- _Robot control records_
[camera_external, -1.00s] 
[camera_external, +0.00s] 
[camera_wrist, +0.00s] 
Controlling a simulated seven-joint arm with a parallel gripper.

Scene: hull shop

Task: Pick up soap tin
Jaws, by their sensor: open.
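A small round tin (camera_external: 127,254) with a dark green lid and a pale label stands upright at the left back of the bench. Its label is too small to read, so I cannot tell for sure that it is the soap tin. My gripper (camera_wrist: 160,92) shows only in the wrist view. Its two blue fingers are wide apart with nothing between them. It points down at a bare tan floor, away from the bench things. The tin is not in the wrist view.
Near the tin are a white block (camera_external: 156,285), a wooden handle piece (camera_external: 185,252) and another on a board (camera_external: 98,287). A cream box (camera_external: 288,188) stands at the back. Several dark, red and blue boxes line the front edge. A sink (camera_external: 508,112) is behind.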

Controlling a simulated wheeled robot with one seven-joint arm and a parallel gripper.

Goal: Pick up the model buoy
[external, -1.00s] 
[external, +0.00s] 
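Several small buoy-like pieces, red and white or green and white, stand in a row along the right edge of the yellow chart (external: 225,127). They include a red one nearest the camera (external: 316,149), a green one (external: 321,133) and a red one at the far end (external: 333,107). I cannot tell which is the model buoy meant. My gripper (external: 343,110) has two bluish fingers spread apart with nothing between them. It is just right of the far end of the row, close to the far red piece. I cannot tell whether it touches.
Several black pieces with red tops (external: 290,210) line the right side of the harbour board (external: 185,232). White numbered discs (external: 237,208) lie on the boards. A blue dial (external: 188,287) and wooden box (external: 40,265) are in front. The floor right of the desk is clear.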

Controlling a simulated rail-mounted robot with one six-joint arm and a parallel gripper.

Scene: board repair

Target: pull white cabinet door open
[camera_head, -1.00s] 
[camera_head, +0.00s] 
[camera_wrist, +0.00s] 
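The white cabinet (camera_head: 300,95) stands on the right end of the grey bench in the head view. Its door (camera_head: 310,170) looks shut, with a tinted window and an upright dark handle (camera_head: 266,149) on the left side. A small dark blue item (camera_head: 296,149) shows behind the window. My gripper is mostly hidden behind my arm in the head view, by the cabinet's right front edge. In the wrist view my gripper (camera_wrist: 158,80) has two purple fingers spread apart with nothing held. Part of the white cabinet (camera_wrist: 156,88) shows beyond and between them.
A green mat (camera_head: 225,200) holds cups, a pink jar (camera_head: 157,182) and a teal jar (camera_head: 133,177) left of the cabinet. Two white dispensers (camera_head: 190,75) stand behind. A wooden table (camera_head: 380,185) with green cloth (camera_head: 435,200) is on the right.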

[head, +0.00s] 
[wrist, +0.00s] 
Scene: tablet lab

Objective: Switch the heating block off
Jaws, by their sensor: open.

- _Aim_
Copy out the lines in which the string "Pick" appears.

- _Response to this task_
Task: Pick up soap tin
Goal: Pick up the model buoy

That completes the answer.